Challenge #66 is Takashi Kanazawa’s Bambiraptor. Dinosaur origami is great, and this one has feathers to be more historically accurate. It’s a really good one; kind of reminds me of some of Satoshi Kamiya’s dinosaurs.
I had trouble getting pictures of this one right and later lost the first model. The first shot of the new one was odd too.
I used a wire to hold him up. Also, apparently people use methyl cellulose (used in bookbinding) to stiffen origami, and I tried that for the first time with this one.
Crease Pattern Challenge #65 in Origami Tanteidan Magazine Issue 121 is Naoki Takeda’s Tengu. This is probably my favourite Crease Pattern Challenge, at least so far. It’s sort of complex, but I’ve made it a few times.

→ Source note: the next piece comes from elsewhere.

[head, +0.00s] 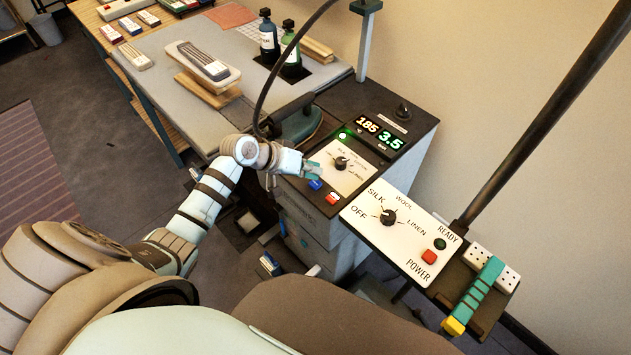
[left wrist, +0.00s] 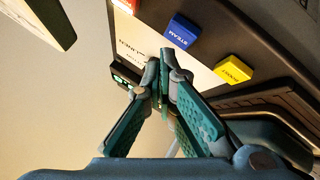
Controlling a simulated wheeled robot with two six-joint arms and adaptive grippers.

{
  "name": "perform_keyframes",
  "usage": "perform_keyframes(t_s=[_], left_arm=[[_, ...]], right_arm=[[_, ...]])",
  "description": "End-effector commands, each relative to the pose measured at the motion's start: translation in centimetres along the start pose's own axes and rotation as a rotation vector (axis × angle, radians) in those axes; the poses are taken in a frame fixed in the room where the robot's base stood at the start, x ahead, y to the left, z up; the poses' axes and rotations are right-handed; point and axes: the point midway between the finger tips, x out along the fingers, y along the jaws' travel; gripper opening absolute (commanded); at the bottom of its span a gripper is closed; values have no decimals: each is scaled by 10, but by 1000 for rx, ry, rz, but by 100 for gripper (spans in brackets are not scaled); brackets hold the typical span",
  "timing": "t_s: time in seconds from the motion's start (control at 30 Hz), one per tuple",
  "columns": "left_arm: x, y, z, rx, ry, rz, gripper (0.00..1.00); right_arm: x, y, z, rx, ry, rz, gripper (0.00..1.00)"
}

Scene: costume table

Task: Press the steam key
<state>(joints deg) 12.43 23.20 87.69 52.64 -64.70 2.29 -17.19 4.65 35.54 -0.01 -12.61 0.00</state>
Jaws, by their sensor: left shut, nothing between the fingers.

Tengu are Japanese monster-demon-things that range from goblins to bird men (frequently crows). Probably the most common version is a man with a long nose (or even beak) with wings, like this one. But this model has a whole kimono, as well as fans, tengu geta, bushy eyebrows, and a beard.
There are a few things different in mine than the final model shown in Tanteidan. The head looks a bit different and the fans are squished and spread a bit earlier to give the impression of hands. These I don’t know if I could get to look that good with the size of paper I used. The end model has pleating in the wings. I guess I just like how the wings look without the pleats. Another thing I’m not sure about why are the flaps at the sides of the kimono. I’m not sure if I’m messing something up or like it that way when I make them.
Anyway, it’s an absolutely amazing model.
Challenge #64 is Jason Ku’s Bicycle v1.8. I feel like this is one of those more academic models, showing techniques for making wheels and bars that you might not think would be possible from a square of paper.
The bars that form a “V” lightly lock in to the lower horizontal bar, but they keep coming loose in mine. The most prominent feature is the wheels, but it has a seat, handlebars, pedals, and a kickstand.
I don’t really find a bicycle an “exciting” origami model, but it’s really fascinating that it can be made from a flat square without cutting it.
Tanteidan’s Crease Pattern Challenge #63 is Hoang Tien Quyet’s Fox. It’s a very stylized model with a crease pattern that isn’t as simple as it looks. It’s very elegant, and it’s one of these models I’ve made a few times before. This time, I found some of the older ones.
Here are three foxes, with one out of store origami paper. They all ended up with different faces.
I should probably look into wet folding techniques (I use water sometimes, but it’s not the same), because these would look even better with more developed curves. The sharpness in these ones looks pretty good to tho.